I would like to position my future practice as an expert in my field in what the future of sustainable millinery and fashion looks like, whilst preserving and elevating the broader scope of crafts status against conceptual art and preserving heritage techniques and the endangered millinery skills. This conversation can go broader than millinery and cross into the craft, repair, and fashion worlds.
Words which define my thoughts on what I would like my future career to represent are ‘renewal,’ ‘reclaim’ and ‘transformation’.
The MA can help facilitate this by giving me the critical thinking frameworks, pushing me out of my comfort zone, giving me access to facilities, allow me to try and fail without the commercial pressure of my business, linking me with future collaborators and provide me with a portfolio of work that expresses the contradictions of fashion, the planet, art, craft and fashion.
- Identified Skill Gaps and Development Plan (Focus: Specific areas identified in sections 1-6 that require improvement; actions planned to address these gaps (e.g., through workshops, independent study, or specialised coaching))
Teamwork – Learn to lean into other people thought processes, accept how they work and see where it leads me.
Technology – Use the facilities and expertise available, in the that will be helpful but to which I am resistant. Consider short courses in lightroom / photoshop / photography / 3d printing.
Critical research – Understand how thinking of theories and researching themes can influence my work.
Grammar and editing – Make it part of the process rather than a chore, allow it to be time to reflect on my work and ensure I am meeting criteria required.
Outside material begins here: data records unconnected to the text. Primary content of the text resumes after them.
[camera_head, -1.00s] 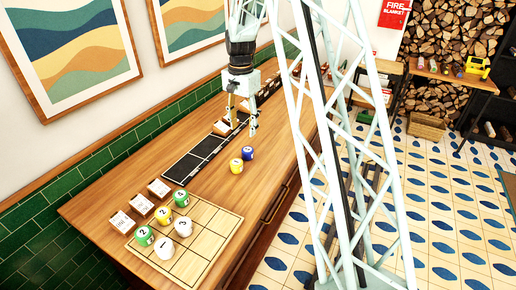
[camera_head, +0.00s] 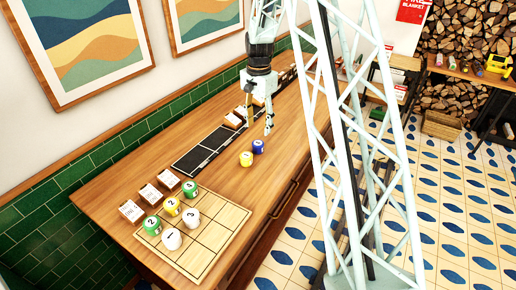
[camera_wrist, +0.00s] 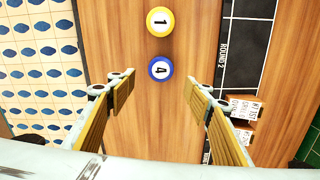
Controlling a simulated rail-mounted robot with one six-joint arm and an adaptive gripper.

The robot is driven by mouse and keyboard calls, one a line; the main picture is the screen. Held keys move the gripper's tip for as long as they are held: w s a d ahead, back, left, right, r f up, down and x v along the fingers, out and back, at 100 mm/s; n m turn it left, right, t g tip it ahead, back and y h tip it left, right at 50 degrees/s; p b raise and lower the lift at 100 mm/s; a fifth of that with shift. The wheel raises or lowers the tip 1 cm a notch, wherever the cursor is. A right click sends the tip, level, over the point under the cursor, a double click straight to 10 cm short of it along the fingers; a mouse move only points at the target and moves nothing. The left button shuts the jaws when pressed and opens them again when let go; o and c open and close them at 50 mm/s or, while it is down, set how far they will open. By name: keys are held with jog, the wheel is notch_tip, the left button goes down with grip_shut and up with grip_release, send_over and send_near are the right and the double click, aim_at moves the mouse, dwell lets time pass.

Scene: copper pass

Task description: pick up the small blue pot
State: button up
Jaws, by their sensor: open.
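The small blue pot (camera_head: 258,146), a short round pot, stands upright on the wooden counter just beyond a yellow pot (camera_head: 246,158). In the wrist view the blue pot (camera_wrist: 160,68) shows a 4 on its pale top. The yellow pot (camera_wrist: 159,21) there shows a 1. My gripper (camera_head: 257,127) is open and empty, pointing down above the counter. In the wrist view its two fingers stand wide apart, one on each side of the picture, with the blue pot centred ahead between them. Nothing touches the pot.
A pale gridded board (camera_head: 222,230) with several green, yellow and white pots lies at the near end. Card holders (camera_head: 150,195) line its wall side. A black strip (camera_head: 197,158) runs along the counter near the wall. The counter (camera_head: 290,125) around the blue pot is mostly clear.

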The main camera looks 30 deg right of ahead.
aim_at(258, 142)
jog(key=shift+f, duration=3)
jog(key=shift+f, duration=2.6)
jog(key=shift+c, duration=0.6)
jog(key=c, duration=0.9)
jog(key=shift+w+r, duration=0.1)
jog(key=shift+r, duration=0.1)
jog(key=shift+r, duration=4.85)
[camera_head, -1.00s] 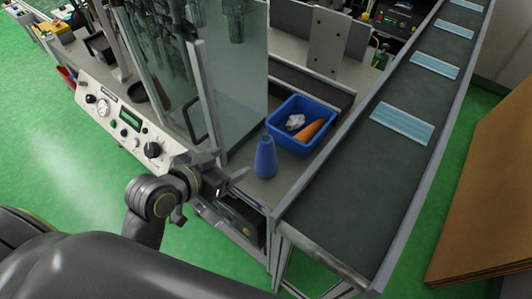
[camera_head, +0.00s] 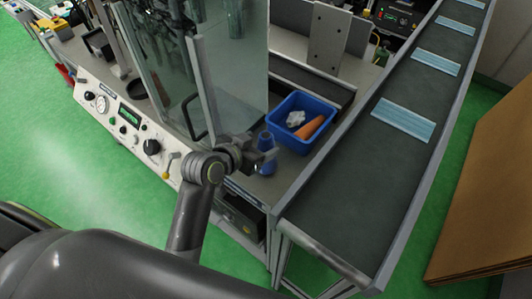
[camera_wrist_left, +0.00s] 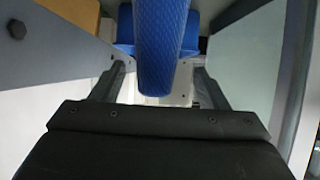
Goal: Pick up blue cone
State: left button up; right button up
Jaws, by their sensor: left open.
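The blue cone (camera_head: 266,142) stands upright on the grey machine ledge, just in front of the blue bin, in the head view. My left gripper (camera_head: 262,154) is at the cone and hides part of its middle. In the left wrist view the cone (camera_wrist_left: 158,50) fills the top middle, between the two open fingers (camera_wrist_left: 158,85), with a gap on each side. The fingers look apart from the cone. My right gripper is not in view.
A blue bin (camera_head: 281,129) holding an orange cone (camera_head: 310,128) and a crumpled white piece (camera_head: 295,118) stands right behind the cone. A glass panel (camera_head: 235,70) rises to the left. A conveyor (camera_head: 350,190) with light-blue masks (camera_head: 404,121) runs on the right.

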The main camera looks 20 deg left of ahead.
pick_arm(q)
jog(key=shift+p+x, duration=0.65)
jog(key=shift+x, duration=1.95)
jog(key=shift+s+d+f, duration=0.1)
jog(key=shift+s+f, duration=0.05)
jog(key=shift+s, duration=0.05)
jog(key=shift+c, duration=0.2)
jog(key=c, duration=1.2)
Oral communication – Get comfortable in the group, say what I think clearly and concisely, and ensure I come across as confident, so my addition to the conversation is not diluted by my inability to communicate clearly. In Crits, prepare beforehand key points I want to get across.
Documentation – Develop my own way of incorporating ‘The Studio Habits of Mind’ method into my work, so it becomes a natural flow, that critical engages and pushes my work.